In 1972, Marshall Yaeger was invited to participate in CBS's Writer Development Program; and in the following year, during a Writer's Guild of America strike, he was appointed Head Writer of CBS's The Secret Storm.
His play Pavilion, which was written while he was a member of the Playwrights Unit at the Actors Studio, was produced off-Broadway at the Provincetown Playhouse by Xander Productions.
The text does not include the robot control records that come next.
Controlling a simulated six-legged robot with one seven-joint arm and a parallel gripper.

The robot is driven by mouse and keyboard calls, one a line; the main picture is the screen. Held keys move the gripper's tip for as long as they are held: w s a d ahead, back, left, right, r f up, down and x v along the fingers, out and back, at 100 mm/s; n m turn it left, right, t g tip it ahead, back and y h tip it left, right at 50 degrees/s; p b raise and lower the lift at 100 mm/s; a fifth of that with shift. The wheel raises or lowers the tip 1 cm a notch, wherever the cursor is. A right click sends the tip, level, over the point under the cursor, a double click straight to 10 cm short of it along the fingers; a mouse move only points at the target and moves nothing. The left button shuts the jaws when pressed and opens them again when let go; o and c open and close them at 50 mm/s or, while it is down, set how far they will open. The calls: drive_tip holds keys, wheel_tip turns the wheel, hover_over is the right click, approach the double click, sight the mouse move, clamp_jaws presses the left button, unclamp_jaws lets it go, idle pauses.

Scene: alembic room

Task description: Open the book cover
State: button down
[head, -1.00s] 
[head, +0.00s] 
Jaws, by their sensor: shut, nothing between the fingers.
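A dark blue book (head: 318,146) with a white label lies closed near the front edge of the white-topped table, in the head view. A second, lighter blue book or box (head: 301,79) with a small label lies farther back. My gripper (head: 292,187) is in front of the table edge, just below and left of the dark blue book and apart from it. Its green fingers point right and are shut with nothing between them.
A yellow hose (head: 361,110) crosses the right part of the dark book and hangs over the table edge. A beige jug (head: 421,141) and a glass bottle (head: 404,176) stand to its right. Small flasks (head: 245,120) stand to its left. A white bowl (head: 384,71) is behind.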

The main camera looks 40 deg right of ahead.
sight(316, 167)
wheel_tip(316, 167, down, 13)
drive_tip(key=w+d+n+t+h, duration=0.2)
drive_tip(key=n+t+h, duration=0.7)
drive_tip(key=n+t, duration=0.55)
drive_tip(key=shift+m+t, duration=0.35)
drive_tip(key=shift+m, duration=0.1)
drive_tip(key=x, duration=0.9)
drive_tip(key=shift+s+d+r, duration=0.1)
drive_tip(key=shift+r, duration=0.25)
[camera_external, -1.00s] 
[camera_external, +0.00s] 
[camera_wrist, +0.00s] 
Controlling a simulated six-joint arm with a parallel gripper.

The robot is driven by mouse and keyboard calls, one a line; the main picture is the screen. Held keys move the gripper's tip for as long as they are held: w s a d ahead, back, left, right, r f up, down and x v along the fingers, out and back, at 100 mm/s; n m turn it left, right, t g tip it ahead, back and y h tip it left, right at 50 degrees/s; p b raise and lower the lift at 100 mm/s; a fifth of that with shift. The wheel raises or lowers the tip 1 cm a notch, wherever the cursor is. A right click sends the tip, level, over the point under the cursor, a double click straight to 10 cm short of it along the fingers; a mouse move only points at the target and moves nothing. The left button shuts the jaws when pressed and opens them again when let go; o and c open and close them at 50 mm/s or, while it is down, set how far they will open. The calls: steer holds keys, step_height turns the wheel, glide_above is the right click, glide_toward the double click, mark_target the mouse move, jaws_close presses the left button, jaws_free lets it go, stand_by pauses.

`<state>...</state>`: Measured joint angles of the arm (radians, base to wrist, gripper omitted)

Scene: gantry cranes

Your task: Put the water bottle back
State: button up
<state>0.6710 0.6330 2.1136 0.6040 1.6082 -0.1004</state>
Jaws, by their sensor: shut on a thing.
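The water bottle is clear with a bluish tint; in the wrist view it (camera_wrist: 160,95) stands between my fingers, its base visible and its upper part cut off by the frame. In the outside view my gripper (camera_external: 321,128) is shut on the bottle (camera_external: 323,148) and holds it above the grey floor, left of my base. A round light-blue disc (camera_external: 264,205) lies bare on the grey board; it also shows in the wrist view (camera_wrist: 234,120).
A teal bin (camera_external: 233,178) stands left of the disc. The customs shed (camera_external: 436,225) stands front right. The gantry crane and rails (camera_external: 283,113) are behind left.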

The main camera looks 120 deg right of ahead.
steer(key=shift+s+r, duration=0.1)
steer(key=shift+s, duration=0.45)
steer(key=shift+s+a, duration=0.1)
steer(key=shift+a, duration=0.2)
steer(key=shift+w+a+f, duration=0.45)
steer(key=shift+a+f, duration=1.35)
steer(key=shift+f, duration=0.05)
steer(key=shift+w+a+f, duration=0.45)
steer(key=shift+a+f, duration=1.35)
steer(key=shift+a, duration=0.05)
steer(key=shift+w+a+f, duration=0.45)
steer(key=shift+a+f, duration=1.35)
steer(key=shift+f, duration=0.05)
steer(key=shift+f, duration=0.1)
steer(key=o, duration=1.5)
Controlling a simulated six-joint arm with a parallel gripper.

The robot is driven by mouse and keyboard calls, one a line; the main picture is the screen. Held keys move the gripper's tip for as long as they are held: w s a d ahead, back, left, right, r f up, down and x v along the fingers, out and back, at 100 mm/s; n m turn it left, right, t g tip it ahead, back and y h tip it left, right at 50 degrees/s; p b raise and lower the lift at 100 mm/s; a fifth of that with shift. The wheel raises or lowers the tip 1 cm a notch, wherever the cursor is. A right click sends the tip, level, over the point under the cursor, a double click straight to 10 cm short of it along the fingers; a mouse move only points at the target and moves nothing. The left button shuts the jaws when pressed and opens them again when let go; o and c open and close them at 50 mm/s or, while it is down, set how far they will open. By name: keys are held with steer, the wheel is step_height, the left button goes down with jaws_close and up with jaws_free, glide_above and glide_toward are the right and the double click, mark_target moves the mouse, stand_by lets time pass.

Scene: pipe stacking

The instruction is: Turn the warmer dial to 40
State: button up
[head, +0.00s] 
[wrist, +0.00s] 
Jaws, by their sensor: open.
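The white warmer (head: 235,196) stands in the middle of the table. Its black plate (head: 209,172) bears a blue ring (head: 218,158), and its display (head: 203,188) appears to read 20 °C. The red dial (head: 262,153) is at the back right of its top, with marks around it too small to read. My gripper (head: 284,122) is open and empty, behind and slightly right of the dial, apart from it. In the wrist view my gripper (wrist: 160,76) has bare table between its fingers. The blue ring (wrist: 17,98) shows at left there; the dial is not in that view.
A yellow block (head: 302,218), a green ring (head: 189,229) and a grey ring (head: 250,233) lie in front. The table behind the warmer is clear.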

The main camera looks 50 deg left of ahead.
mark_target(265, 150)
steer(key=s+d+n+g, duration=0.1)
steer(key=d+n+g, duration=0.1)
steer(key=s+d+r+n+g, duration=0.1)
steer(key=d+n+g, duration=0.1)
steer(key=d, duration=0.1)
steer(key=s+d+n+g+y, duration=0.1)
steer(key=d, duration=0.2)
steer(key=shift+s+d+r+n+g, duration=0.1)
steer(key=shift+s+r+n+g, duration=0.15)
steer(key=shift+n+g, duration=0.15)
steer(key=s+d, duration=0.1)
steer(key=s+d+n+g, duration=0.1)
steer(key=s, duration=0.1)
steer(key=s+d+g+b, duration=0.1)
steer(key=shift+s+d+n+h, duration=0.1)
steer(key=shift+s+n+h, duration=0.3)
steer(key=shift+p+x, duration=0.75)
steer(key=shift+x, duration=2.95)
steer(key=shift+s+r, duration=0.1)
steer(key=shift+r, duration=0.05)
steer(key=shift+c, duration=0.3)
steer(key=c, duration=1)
The Bishop's Head received three productions in New York: at The Assembly Theatre, the Ensemble Studio Theatre, and the Carter Theatre.
His writing projects in 1999 included a production at the 42nd Street Workshop of his play The Wirecutters; and the book and lyrics for a Broadway musical based on the Hindu classic The Ramayana, commissioned by Crystal Theatre Productions..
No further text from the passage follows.